— Written instruction —
Write out nothing but the lines from the first line of the entries below through the line with "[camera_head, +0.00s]"; no pictures go in.
━━━
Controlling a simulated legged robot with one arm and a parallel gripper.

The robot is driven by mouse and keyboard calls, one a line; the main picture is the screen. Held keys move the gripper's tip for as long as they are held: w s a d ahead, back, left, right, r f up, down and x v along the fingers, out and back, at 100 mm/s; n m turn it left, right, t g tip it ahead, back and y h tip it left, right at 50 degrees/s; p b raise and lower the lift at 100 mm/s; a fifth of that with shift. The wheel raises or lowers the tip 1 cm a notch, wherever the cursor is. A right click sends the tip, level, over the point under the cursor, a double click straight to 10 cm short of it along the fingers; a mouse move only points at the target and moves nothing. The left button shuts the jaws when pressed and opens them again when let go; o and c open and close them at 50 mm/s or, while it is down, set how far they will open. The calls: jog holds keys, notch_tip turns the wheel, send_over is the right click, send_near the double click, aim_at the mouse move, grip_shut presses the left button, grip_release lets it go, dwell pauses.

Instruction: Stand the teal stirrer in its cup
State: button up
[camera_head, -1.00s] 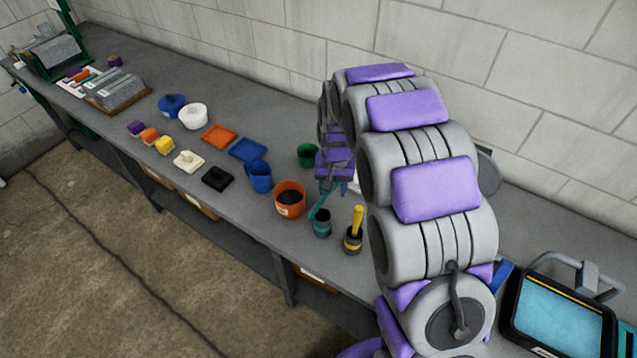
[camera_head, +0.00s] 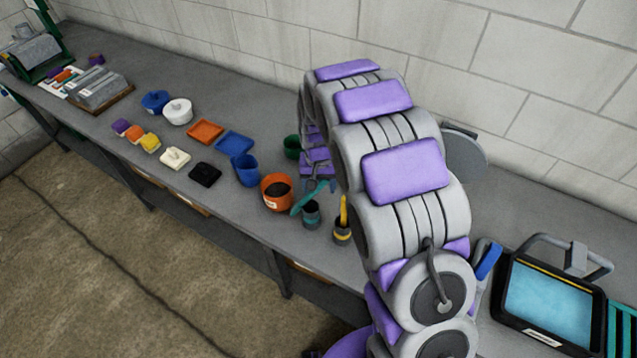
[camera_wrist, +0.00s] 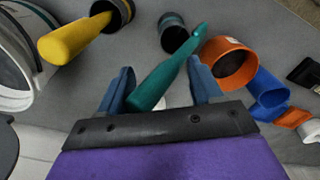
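The teal stirrer (camera_head: 306,200) is tilted beside and above its small dark cup (camera_head: 311,217). In the wrist view the stirrer's thick end (camera_wrist: 154,88) lies between my finger pads, and its thin end points to the gap between the cup (camera_wrist: 173,36) and the orange pot. The thin end is outside the cup's mouth. My gripper (camera_wrist: 160,78) is above the bench with its fingers apart. There is a clear gap to the right finger; whether the stirrer touches the left finger is hard to tell. In the head view my gripper (camera_head: 322,184) is partly hidden by my arm.
A yellow stirrer (camera_head: 343,210) stands in a similar cup (camera_head: 342,235) at the right. The orange pot (camera_head: 277,197) and a blue cup (camera_head: 246,170) stand to the left. A green cup (camera_head: 291,148) is behind. The front bench edge is close.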

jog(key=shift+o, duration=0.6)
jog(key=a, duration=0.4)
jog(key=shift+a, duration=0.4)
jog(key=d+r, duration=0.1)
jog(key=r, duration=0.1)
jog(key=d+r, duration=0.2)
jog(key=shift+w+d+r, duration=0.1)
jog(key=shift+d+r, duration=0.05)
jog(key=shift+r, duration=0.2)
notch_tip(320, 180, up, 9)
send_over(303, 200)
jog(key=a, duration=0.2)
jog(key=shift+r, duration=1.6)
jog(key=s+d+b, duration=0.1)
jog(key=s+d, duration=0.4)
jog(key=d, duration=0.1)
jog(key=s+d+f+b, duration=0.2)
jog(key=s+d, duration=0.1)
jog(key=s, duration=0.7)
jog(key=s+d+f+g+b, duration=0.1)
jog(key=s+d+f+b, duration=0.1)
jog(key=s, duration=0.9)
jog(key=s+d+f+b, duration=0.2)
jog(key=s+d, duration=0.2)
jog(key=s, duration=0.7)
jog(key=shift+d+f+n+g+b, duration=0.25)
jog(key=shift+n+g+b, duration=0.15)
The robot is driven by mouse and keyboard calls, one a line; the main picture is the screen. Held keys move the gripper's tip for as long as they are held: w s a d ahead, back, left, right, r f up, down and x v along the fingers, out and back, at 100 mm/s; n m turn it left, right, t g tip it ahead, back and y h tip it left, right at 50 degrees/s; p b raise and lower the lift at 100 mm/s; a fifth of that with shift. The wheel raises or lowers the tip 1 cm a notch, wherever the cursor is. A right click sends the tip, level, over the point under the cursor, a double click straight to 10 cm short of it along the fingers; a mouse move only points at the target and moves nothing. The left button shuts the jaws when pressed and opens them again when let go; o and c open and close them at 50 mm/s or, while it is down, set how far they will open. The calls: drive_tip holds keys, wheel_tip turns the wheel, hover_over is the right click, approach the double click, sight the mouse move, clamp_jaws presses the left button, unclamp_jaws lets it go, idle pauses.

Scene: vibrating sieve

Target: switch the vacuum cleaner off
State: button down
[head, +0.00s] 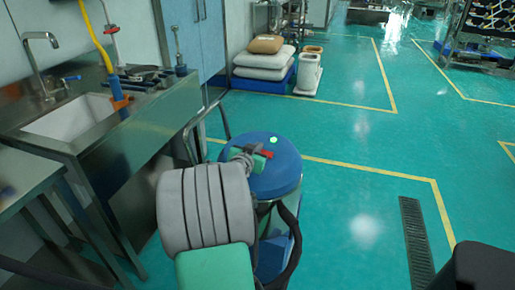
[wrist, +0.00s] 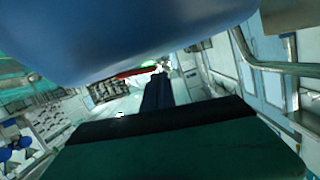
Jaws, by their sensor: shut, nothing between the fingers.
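The vacuum cleaner (head: 283,180) is a blue drum with a domed lid, standing on the floor in the middle of the head view. A red switch (head: 266,153) and a lit green round lamp (head: 273,140) show on its lid. My gripper (wrist: 157,92) is shut and empty, close to the lid by the red switch. In the wrist view the blue lid (wrist: 120,35) fills the top, with the red switch (wrist: 135,72) just beyond the fingers. Whether the fingers touch the switch I cannot tell. My arm hides the drum's left side.
A steel sink bench (head: 150,110) with tools stands at the left. Blue cabinets (head: 190,40) are behind it. Sacks on a blue pallet (head: 262,82) stand farther back. A floor drain grate (head: 415,240) lies at the right. The green floor right of the cleaner is clear.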

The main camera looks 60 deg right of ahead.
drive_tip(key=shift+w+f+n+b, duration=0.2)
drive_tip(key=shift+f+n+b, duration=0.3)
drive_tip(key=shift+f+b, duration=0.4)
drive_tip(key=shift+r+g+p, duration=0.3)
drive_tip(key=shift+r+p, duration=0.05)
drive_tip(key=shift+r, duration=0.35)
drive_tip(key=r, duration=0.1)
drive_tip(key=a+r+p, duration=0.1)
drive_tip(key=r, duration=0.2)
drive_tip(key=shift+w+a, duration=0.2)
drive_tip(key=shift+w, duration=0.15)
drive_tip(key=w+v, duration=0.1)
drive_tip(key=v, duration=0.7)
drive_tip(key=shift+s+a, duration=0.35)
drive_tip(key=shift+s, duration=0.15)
━━━
— Solution —
Controlling a simulated legged robot with one arm and a parallel gripper.

The robot is driven by mouse and keyboard calls, one a line; the main picture is the screen. Held keys move the gripper's tip for as long as they are held: w s a d ahead, back, left, right, r f up, down and x v along the fingers, out and back, at 100 mm/s; n m turn it left, right, t g tip it ahead, back and y h tip it left, right at 50 degrees/s; p b raise and lower the lift at 100 mm/s; a fifth of that with shift. The wheel raises or lowers the tip 1 cm a notch, wherever the cursor is. A right click sends the tip, level, over the point under the cursor, a double click straight to 10 cm short of it along the fingers; a mouse move only points at the target and moves nothing. The left button shuts the jaws when pressed and opens them again when let go; o and c open and close them at 50 mm/s or, while it is down, set how far they will open. The calls: jog holds keys, notch_tip turns the wheel, send_over is the right click, send_near the double click, aim_at the mouse move, grip_shut presses the left button, grip_release lets it go, dwell pauses.

Instruction: Stand the teal stirrer in its cup
State: button up
[camera_head, -1.00s] 
[camera_head, +0.00s] 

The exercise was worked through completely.